# START OF Raw records
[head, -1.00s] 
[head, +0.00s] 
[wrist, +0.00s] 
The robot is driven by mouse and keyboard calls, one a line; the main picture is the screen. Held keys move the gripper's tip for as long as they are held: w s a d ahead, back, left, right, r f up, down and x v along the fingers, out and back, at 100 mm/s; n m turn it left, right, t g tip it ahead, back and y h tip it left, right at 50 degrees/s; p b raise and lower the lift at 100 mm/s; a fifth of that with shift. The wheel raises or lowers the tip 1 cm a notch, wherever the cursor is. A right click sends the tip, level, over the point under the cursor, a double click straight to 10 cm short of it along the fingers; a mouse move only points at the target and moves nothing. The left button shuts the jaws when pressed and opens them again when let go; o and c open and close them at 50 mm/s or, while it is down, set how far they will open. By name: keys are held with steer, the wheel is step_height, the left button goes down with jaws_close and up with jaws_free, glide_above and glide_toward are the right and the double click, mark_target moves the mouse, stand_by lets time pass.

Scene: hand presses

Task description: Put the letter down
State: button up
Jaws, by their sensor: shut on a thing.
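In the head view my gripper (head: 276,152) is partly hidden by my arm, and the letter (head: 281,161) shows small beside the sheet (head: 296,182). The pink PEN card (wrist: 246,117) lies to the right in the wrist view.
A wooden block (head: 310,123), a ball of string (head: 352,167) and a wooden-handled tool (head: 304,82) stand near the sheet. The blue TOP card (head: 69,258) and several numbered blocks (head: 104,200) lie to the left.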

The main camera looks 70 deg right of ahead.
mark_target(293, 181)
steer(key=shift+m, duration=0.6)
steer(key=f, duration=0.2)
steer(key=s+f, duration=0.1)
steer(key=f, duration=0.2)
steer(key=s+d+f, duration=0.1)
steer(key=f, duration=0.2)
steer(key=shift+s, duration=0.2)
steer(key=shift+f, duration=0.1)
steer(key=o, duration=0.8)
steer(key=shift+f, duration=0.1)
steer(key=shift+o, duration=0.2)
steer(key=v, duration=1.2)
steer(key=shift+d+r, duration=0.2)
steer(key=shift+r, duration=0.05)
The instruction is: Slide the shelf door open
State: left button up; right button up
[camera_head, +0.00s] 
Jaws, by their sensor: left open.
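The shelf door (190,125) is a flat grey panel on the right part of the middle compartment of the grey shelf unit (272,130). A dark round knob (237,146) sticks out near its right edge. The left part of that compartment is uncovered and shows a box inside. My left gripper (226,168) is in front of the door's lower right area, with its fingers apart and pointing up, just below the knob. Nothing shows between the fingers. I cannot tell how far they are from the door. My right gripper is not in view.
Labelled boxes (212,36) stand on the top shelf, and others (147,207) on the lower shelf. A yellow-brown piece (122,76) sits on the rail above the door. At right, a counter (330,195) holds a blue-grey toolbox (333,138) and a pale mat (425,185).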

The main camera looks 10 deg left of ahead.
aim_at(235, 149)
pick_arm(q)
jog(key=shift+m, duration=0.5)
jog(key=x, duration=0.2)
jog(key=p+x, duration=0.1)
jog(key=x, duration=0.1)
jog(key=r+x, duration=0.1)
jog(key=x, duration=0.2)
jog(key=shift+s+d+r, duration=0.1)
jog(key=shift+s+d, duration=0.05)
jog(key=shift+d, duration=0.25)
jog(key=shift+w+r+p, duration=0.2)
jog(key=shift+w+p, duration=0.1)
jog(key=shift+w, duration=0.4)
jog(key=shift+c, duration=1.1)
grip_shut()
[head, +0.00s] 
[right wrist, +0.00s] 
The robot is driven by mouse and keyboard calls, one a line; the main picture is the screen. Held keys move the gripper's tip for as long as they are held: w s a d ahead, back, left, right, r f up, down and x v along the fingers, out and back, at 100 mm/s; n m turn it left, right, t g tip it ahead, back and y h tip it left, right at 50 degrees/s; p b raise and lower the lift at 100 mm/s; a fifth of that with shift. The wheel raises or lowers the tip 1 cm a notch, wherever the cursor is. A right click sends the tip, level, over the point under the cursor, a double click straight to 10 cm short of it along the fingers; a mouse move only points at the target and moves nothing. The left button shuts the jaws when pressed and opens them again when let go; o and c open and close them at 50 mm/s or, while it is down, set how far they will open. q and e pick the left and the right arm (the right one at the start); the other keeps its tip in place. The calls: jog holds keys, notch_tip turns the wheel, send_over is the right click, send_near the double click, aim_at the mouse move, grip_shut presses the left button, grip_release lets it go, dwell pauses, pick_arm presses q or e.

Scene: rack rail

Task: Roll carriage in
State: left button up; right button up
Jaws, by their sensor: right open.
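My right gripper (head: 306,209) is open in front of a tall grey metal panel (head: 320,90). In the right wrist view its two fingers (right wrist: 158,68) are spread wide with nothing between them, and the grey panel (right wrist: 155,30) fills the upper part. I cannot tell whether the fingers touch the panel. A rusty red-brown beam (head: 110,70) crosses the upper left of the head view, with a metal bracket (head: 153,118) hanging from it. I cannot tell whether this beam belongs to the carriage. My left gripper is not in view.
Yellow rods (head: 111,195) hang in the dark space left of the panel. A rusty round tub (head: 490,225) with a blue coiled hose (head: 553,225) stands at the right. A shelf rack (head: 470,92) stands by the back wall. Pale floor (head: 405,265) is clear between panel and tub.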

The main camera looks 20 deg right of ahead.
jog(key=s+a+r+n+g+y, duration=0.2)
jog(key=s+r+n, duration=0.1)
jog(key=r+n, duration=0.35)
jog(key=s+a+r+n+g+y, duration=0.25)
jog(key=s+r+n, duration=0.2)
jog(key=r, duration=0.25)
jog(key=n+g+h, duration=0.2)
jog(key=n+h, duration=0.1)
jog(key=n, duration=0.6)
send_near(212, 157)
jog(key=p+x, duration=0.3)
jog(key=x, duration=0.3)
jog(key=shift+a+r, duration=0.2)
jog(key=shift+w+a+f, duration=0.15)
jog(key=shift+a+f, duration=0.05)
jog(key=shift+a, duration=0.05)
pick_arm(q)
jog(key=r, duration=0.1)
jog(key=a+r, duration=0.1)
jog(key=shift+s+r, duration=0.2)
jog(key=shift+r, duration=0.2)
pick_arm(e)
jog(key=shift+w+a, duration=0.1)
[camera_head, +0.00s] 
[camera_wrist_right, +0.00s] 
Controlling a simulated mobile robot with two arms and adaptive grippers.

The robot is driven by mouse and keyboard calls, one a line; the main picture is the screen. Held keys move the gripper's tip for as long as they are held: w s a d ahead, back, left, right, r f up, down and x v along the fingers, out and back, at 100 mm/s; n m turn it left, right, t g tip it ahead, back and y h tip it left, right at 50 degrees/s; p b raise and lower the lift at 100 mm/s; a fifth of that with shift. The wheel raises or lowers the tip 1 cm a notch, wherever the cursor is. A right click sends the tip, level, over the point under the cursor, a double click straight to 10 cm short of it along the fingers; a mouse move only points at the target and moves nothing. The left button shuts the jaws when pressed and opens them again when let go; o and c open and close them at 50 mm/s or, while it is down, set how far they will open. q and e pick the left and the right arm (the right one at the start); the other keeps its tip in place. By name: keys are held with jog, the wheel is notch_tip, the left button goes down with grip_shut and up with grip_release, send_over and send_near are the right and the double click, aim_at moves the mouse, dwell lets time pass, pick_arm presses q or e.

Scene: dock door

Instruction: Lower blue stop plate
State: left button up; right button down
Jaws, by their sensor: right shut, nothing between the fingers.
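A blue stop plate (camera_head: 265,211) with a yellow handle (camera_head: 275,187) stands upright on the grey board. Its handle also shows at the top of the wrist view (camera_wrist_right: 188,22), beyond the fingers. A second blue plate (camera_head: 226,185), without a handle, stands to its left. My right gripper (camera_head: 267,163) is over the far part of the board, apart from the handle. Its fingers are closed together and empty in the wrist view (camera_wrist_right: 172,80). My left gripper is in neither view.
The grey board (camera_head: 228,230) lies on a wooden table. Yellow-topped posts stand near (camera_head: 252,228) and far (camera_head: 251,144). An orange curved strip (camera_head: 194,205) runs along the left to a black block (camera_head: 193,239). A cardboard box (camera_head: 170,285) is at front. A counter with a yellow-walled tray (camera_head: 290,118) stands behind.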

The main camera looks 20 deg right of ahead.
# END OF Raw records
## Directions:
Give the exact lines, and only those, from the line containing "[camera_wrist_right, +0.00s]" through the line containing "Controlling a simulated" in the entries above.

## Written response:
[camera_wrist_right, +0.00s] 
Controlling a simulated mobile robot with two arms and adaptive grippers.

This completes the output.